The Closer You Get represented a vast departure in sound from debut long player The Things We Make two years earlier. Gone were the sprawling, progressive rock soundscapes of pieces like 'European Me' and '88-92-96' in favour of a heavier, more direct approach that owed more to the industrial noise brutality of outfits like Ministry and Nine Inch Nails than the Pink Floyd comparisons of yore. The fiery combination of Chris Olley's lyrical asides and Hempton's signature guitar melodies, coupled with Ric Peet's uncompromising production added an abrasive density to an already ethereal sound. Further enhanced by the deft engineering skills of John Leckie, when The Closer You Get was finally unleashed in March 2000 its brutal onslaught and deeply personal sentiment resembled nothing else on earth.
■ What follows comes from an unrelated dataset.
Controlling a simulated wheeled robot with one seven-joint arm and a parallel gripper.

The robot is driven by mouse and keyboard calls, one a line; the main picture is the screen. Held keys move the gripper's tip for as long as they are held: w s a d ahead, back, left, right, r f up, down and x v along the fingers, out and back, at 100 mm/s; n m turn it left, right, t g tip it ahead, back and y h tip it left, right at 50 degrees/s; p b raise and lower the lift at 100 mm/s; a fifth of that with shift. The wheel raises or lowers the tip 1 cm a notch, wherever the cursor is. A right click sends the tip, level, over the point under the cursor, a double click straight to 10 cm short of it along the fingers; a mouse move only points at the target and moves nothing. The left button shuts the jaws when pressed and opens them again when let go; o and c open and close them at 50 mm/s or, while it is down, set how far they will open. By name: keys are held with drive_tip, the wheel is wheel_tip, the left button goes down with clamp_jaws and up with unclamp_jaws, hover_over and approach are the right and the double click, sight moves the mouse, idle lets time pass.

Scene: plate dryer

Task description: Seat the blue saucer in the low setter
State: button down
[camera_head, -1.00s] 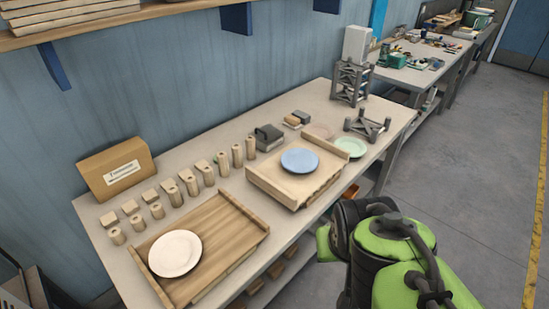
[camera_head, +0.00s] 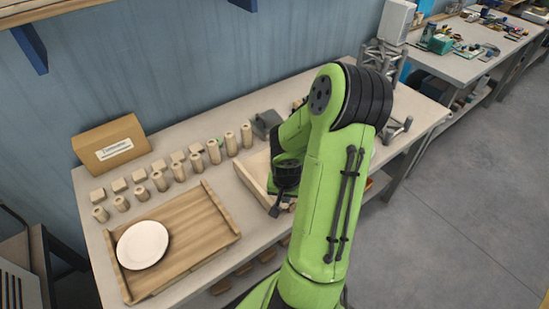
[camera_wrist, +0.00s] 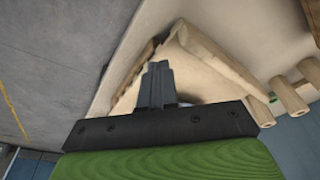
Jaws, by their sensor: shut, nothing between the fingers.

The first hint of Six.By Seven's harsh change in direction was unleashed at the recently opened Heavenly Social's first Christmas Party on 21st December 1999. The brutal 'Eat Junk Become Junk' kickstarted the set, and three months later, with the release of The Closer You Get, a more broodingly intense Six.By Seven were borne. Drummer Christian Davis, now the architect behind Spotlight Kid and bassist Paul Douglas deserve their share of the plaudits for orchestrating the driving rhythms that bring the record’s twelve pieces to life.
As an appetiser for what's to follow, opener ‘Eat Junk Become Junk’ wraps a lifetime of vitriolic social commentary into three minutes ("This country's dirty and depressing me"). The disturbingly heavy 'Sawn Off Metallica T-Shirt' make it difficult to envisage how intense the recording sessions must have been, Olley mischievously insisting "I just want to make you smile" at the song's outset. While both 'Ten Places To Die' and 'New Year' provide a laidback interlude, the nervous breakdown of 'One Easy Ship Away' followed by 'My Life Is An Accident' restore The Closer You Get to an austere state of brutality.
It's an uneasy ride from here on in. Both 'Don't Wanna Stop' and 'Slab Square' fuse Olley's distorted vocals with guitar bursts akin to that of a machine gun wielding firing squad. The plaintive ‘England And A Broken Radio’, Olley’s desultory "Everybody’s got nothing to say” echoing the earlier sentiments of ‘Eat Junk Become Junk’. Listening back to 'Another Love Song', there are echoes of Doves during their Last Broadcast phase, just one example of many artists subsequently influenced by The Closer You Get. "What you see is what you get" declares Olley on the penultimate 'Overnight Success'. Although initially bearing some resemblance to Godley And Creme's 'Cry', the crescendo of white noise that greets its outro restores the album’s brutally intense theme. Ending on the hushed tones of '100 & Something Foxhall Road', The Closer You Get bows out quietly, its statement of intent already delivered.
Although successor The Way I Feel Today displayed some of The Closer You Get's sensory assault, it never quite matched its consistency. However, eleven years after its initial release, The Closer You Get's status as a timeless masterpiece remains intact.